The latest Forest & Bird fundraising print campaign by Ogilvy & Mather New Zealand hopes to get readers physically reaching into their wallets by asking them to hold up a $5 note and complete the picture of the Campbell Island flora and fauna. 

The ad’s illustrated scene has the familiar giant daisy, sub-antarctic lily and bull kelp, but it is missing the hoiho or yellow-eyed penguin, until a note is physically placed in the centre and the picture is complete. Then ‘you’ve put hoiho back in the scene with your money’.
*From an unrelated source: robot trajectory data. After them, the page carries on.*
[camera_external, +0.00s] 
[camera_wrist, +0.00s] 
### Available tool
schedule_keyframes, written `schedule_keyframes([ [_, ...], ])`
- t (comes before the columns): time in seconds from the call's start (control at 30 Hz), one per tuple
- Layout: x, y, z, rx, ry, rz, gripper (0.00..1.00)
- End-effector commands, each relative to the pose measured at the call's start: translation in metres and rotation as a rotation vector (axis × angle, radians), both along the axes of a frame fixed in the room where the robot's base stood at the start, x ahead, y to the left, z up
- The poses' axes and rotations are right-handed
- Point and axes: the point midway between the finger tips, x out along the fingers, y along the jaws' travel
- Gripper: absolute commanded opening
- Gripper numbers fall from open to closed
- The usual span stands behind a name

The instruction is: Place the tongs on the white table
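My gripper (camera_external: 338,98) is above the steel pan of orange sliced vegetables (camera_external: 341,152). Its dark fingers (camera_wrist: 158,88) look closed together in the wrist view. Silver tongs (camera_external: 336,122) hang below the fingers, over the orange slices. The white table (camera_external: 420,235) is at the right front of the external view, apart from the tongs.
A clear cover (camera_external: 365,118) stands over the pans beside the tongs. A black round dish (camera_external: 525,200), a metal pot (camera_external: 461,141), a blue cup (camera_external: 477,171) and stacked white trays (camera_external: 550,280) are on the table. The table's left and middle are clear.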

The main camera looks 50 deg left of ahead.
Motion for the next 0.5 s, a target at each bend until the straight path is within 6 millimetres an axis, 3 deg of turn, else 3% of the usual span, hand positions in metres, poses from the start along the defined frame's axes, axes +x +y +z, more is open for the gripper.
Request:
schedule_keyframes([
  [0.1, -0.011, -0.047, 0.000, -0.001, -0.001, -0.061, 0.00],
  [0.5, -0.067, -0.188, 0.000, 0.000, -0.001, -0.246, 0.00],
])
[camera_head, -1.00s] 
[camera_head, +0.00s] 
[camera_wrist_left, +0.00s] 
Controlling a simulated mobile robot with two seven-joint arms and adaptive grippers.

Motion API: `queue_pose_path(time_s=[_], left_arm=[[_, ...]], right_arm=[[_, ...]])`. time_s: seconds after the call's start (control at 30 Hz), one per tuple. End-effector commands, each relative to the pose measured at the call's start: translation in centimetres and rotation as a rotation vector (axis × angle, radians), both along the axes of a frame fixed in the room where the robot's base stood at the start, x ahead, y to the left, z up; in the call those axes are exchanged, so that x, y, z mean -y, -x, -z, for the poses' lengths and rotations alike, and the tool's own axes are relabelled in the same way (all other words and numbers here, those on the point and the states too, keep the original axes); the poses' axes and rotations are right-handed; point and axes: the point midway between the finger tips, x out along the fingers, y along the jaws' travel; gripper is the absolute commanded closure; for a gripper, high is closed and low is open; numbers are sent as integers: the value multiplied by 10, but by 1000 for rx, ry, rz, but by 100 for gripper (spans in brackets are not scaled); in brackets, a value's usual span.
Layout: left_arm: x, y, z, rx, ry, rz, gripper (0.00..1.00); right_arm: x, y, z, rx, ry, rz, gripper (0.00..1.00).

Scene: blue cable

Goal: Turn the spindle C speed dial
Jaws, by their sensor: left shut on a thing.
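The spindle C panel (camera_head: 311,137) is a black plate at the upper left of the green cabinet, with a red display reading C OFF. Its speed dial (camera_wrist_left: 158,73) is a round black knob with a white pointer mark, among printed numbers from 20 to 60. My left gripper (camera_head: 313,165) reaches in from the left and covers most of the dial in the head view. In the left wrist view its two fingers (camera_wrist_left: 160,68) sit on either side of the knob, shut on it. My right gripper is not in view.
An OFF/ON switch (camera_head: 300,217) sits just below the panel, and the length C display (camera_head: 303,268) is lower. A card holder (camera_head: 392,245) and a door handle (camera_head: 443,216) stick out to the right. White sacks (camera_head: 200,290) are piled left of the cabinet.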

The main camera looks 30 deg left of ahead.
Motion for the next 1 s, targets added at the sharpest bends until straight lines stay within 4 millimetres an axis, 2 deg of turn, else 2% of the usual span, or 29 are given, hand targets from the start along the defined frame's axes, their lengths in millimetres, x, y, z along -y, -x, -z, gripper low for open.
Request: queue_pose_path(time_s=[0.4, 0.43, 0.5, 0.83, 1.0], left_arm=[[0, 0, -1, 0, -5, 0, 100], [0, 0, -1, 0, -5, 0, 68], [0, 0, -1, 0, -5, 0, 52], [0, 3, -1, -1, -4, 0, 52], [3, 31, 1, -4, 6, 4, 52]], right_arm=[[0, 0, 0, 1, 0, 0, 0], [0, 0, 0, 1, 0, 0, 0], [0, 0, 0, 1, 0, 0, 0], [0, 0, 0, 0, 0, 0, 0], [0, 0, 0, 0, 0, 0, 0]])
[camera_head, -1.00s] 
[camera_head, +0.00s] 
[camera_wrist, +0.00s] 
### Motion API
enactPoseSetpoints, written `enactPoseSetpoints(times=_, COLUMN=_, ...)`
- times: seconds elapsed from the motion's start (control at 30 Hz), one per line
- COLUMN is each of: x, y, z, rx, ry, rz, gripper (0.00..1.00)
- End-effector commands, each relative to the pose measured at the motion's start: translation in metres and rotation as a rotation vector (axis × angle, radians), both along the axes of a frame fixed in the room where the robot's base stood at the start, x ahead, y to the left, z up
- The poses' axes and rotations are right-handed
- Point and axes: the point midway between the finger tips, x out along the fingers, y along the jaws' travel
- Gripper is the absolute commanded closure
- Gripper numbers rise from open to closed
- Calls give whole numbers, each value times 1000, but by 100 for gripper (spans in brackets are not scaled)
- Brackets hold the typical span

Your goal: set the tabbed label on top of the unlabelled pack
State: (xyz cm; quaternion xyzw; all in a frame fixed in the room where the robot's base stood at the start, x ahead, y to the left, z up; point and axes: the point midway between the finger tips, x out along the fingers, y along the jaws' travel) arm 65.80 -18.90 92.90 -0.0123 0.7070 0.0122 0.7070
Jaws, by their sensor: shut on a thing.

Forest & Bird protects all of New Zealand’s native species and wild places, but to keep its independent voice it receives no government nor corporate funding. To raise funds to carry on advocating, it relies heavily on membership and desperately needs new members. The cheapest membership option is $5 a month, and so the ad campaign was born. Ogilvy says through it, people can discover for themselves how a mere $5 could make a huge difference and help put a bird back in its natural environment.

“It’s an idea that has you reaching into your wallet,” says Angus Hennah, Ogilvy & Mather executive creative director. 

“It’s nice to see people interacting with a print ad, and that delight they feel when they complete the picture,” says Phil Bilbrough, marketing manager for Forest and Bird.

Forest & Bird has also recently created a new responsive website to increase engagement and encourage donations, assisted by social media.

It’s too early to know whether the print campaign is effective, or whether magazine readers will play the game, but Bilbrough says he loves the result and is looking forward to rolling out the rest of the series of illustrated ads featuring the species in $10, $20 and $50 notes. Especially the last one.